Celia Rivenbark: Hanging up on chummy phone-store banter

So I went to the phone store the other day, and everybody was so friendly! I mean, seriously, freakishly, tail-waggin’ friendly.

The first thing they do is greet you at the door, and it’s all very “first names only.” In fact, they put your first name on a big video screen so you can see how much longer you’ll have to wait based on all the other first names up there.

We’re just one big, happy, phone-waiting-for family.

If you’re lucky, the wait is brief. If you’re not, you end up like I did, passing the time on a bench watching a TV show featuring celebrity chef Anthony Bourdain eating pig testicles in Vietnam.

A young customer service worker called out my name, and I raised my hand. I wasn’t in a great mood because of the long wait and the pig testicles and everything.

She was so upbeat and apologetic I quickly got over myself.
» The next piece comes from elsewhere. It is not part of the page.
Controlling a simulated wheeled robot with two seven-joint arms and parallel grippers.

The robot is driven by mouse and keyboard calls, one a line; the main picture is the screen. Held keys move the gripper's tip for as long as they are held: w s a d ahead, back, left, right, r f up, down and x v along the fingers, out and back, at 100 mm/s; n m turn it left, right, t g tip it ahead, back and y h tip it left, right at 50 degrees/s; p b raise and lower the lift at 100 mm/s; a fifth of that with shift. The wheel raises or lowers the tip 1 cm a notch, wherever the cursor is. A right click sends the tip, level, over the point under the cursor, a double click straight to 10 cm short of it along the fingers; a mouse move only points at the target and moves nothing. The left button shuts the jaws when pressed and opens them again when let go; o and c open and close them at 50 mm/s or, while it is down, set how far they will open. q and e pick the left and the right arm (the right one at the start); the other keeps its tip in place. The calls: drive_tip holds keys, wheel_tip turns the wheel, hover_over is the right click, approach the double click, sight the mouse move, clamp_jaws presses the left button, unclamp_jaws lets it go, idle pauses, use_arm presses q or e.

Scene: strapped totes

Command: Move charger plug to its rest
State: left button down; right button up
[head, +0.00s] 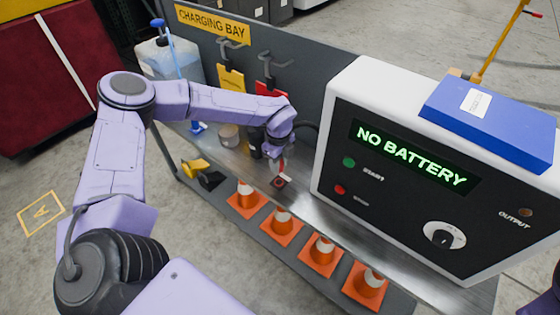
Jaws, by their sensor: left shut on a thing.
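My left arm reaches over the metal bench and its gripper (279,172) points down above the front edge of the bench. It is shut on a small dark piece with red on it, which looks like the charger plug (280,183). The fingers hide part of the plug. A dark cable (308,127) curves behind the gripper toward the charger box (345,90). The box display reads NO BATTERY. I cannot make out the plug's rest for certain. My right gripper is out of view.
Two hooks with a yellow tag (231,78) and a red tag (268,88) hang on the back panel. A blue battery-like box (490,120) lies on the charger. Several orange cones (283,220) stand on the lower shelf. A jug (165,60) and a tin (229,135) stand at left.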

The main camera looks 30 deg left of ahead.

And then the script started. I could tell that she was trying to form a real relationship with me because that’s what the phone company wants to do. This friendly one-on-one will “inspire brand loyalty” and “create a better experience” and “make people hate us just a little bit less.”

But it’s clunky and fake. When she asked, “Do you have big plans for tonight?” I could practically hear her manager whispering: “Get her to like you!”

I was so confused by the personal nature of the question that I did something that I generally try to avoid and just told the truth.

“Uhhh, not really. I’m probably going to take this phone home and charge it and, uh, it’s Wednesday, so that’s tuna casserole night…”

This happened on three separate visits to the phone store with three customer service reps, so I’m absolutely certain there’s a script somewhere that encourages this oddly chummy behavior.

On the next visit, I didn’t have to wait long at all. The young woman who helped me, cheerfully, of course, made the usual forced scripted conversation.

“Do you have children?”

“Yes, I do.” What is it with these people? “How much is the insurance per month?”

“Oh, wow! You know, my husband and I are trying to get pregnant!” Well, no, I didn’t know that. Her mother hadn’t told me. You know why? BECAUSE SHE IS A TOTAL STRANGER.

I wasn’t sure how I should respond, so I just said, “Good luck with that. And my unused data rolls over every month?”

On another visit, we were halfway through a tedious sign-up when the customer service rep blurted out: “I just love kayaking; don’t you?”


When the whole kayak thing didn’t seem to work, he was undaunted.

“Why do you think the traffic is so terrible here?” he continued.

“I don’t know,” I said. “Probably because not nearly enough people kayak to work.”

And, yes, I know that wasn’t very nice of me. Clearly, I have no idea how to treat a faux friend.